This was a great little lesson, resulting not only in a decent new skill learnt, but also a great new recipe.
As mentioned in the 4-Hour Chef, this recipe results in a dish that ends up with a similar-ish look and texture to mashed potatoes, which if you’re avoiding carbs, is a great alternative.
I hardly ever buy and cook white cauliflower because I find the taste pretty bland on its own, and I don’t know of any good recipes to liven it up – up to now. It also helps that this recipe is pretty easy to follow, with very few ingredients needed.
Ingredients
- Cauliflower
- Unsweetened coconut milk
- Curry powder
- Salt
- Cashews (which I didn’t add because I’m not a fan of nuts in savoury food)
First up, cook the cauliflower in 180ml of coconut milk (and cashews) for 20 minutes.

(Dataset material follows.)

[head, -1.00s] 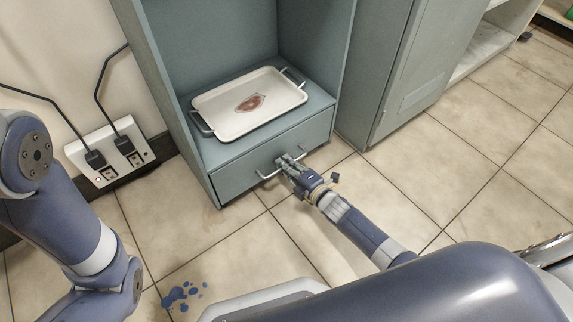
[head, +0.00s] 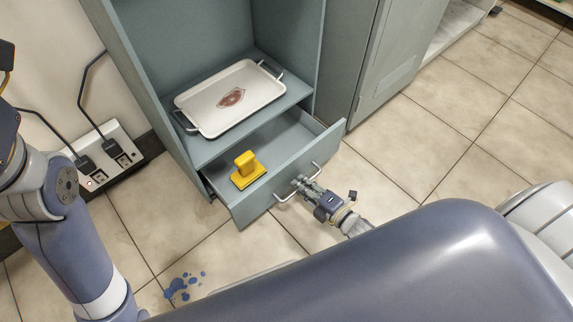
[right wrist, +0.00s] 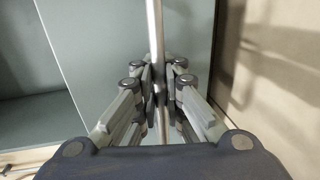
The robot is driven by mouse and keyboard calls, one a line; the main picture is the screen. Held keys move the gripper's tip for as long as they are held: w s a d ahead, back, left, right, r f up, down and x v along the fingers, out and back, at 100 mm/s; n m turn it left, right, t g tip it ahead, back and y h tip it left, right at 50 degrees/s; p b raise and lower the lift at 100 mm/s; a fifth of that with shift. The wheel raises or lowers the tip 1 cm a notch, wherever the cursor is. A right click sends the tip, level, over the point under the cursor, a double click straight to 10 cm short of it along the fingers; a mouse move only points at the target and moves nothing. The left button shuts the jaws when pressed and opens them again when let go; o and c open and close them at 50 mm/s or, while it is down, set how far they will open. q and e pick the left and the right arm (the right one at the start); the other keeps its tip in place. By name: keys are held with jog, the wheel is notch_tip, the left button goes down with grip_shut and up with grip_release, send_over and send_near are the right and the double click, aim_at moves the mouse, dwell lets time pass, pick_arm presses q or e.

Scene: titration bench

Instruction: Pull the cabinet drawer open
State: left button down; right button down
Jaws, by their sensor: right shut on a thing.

It is a lot easier if you break the cauliflower up into pieces before hand (wrap in a towel and smash the stem against the table until it breaks into little florets).
Remove from the heat, add salt and a pinch of curry powder. Use a fork and mash until it has a mashed potato-like consistency.
Verdict: An extremely tasty and relatively healthy dish which definitely livens up the cauliflower! I will definitely be making this again in the future.
Skills:
- mashing – failed, I think the cauliflower could have done with more boiling (or maybe on a higher heat setting). It was just too difficult to mash up with a fork! I will need to practise this one again.